Terreno do futuro memorial está repleto de restos de construção; torre da capela é visível ao fundo. Foto: Tiago Queiroz/Estadão

Segundo relatórios de vistoriais, o terreno do memorial hoje está com uma estrutura metálica parcialmente montada, entulho diverso e outros remanescentes de construção. A descoberta ocorreu após uma denúncia pela realização de uma obra irregular sem acompanhamento arqueológico, obrigatório no entorno da capela.
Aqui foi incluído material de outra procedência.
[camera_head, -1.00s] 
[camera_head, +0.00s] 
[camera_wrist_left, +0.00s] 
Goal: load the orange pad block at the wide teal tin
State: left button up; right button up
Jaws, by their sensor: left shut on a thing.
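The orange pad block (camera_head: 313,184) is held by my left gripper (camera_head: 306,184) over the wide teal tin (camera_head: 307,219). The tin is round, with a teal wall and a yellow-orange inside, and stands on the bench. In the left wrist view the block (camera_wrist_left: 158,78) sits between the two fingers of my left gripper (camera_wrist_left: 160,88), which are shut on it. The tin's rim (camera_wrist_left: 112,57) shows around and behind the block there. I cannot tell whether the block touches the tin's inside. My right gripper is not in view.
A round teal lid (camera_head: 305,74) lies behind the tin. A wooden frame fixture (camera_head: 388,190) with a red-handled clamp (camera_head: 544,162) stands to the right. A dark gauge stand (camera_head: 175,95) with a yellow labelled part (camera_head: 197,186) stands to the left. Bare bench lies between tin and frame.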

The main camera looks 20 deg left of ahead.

Segundo a Prefeitura informou à época, a obra – de um centro comercial – acabou embargada por “desconformidade com o projeto aprovado”.

O material arqueológico foi higienizado, catalogado, analisado e, depois, armazenado no Centro de Arqueologia de São Paulo, da Prefeitura. Neste ano, uma outra obra na garagem de um imóvel na mesma rua foi multada por ocorrer em área de interesse arqueológico. Uma avaliação técnica apontou que a irregularidade pode ter causado “danos arqueológicos”. Os responsáveis não tinham prévia manifestação do Centro de Arqueologia de São Paulo (CASP) e de órgãos de patrimônios para as atividades.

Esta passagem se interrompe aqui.